Yes I am getting off my soapbox now. Give me time; I’m still a fat guy. Don’t wanna fall and hurt myself then we’ll never get a new episode out of me.

 

New Clothing

 Ready to get personal? I’m a sell-out, lol. That would be my teenage self speaking if he saw me now. Over the weekend I bought me new clothes, a new type of wardrobe. Dress pants, polo shirts, hell even new dress socks and shoes! I want to start dressing more conservative. When I step on campus I want my fellow students go ‘There goes the conservative undertaker’. Okay that will have to be given a quick backstory. I’m a writer, clearly, and I want to be published and be recognized with the greats. But until then I need a day job and I’m studying to be a funeral director. I will get a suit and such later on when I have a home to work in.  
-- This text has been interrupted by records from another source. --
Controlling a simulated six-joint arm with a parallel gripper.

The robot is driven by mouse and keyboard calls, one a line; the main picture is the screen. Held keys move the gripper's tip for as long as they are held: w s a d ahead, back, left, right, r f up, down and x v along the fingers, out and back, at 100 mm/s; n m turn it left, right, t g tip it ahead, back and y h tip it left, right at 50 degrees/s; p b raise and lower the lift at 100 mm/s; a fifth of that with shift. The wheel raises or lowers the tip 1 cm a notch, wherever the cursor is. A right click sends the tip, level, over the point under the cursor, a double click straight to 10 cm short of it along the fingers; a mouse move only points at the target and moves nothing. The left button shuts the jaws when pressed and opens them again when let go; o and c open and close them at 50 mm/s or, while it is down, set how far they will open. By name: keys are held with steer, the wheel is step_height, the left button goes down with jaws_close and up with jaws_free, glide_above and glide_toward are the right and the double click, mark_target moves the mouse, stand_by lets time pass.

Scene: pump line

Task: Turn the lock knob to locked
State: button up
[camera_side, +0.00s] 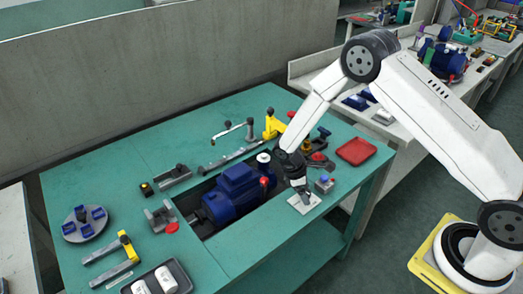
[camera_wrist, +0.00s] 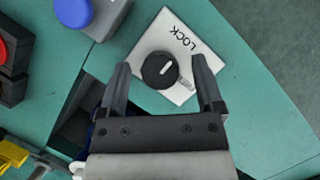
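The lock knob (camera_wrist: 159,70) is a round black knob with a white pointer line, on a pale plate (camera_wrist: 190,42) marked LOCK. In the wrist view the pointer line slants up and to the right, toward the lettering. My gripper (camera_wrist: 163,68) is open, with one finger on each side of the knob. There are gaps between the fingers and the knob, and I cannot tell the height difference. In the side view the plate (camera_side: 305,203) lies at the front right of the teal table, with my gripper (camera_side: 301,192) over it, hiding the knob.
A grey box with a blue button (camera_wrist: 74,12) stands close by; it also shows in the side view (camera_side: 324,184). A blue pump motor (camera_side: 237,192) sits in a table cutout to the left. A red tray (camera_side: 357,151) lies at the right. The table edge is near the plate.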

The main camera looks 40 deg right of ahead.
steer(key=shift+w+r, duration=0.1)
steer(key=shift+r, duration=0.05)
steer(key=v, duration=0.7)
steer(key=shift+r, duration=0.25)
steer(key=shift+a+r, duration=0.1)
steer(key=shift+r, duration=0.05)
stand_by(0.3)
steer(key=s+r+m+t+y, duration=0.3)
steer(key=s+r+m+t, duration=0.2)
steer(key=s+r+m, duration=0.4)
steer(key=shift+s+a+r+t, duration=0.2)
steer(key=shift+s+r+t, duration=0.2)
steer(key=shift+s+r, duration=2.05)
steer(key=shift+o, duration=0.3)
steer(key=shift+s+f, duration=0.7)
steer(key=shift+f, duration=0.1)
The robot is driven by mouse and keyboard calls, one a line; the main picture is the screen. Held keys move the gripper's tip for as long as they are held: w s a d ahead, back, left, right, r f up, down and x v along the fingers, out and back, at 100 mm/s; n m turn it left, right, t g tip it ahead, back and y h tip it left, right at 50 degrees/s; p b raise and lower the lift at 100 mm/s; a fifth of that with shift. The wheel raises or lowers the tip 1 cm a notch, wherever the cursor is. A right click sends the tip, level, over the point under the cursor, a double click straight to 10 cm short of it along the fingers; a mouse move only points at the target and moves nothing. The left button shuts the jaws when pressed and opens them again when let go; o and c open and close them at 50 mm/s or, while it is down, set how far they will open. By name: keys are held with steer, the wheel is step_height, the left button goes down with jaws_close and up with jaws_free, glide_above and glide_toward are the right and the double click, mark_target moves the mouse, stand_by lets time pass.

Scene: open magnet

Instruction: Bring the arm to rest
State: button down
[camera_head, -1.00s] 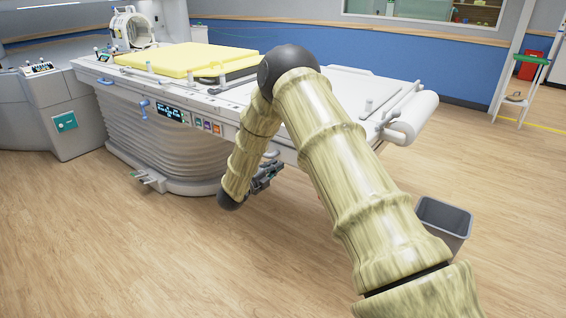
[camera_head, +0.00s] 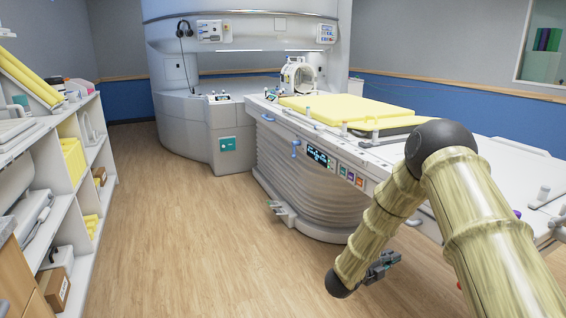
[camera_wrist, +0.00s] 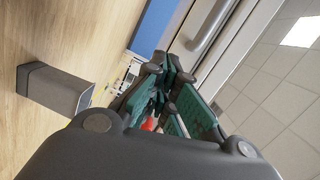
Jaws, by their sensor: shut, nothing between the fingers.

 Back to the clothing, damn I look good in them. My friends have always seen me in T-shirts and jeans. There are few things in my wardrobe that isn’t even black t-shirts! So when I came home with non-black polo’s my mother was quite amazed. I love the new look, to be honest. They pretty much make me stand up straight, else you see my stomach. I just wanted to write about that. When I get money again I’ll be hitting up more stores to dress better. Thank God for materialistic friends, they helped me pick out the outfit!

 

That is all for this week. I’m sure I’ll have more to rant about next week. I hope you enjoyed getting to know the real me a bit more. And please, I implore you; if you want to comment about the political rant go ahead but no flame wars. We can’t have a civil debate online without getting into children. Thanks for reading; I’m going to write… something else.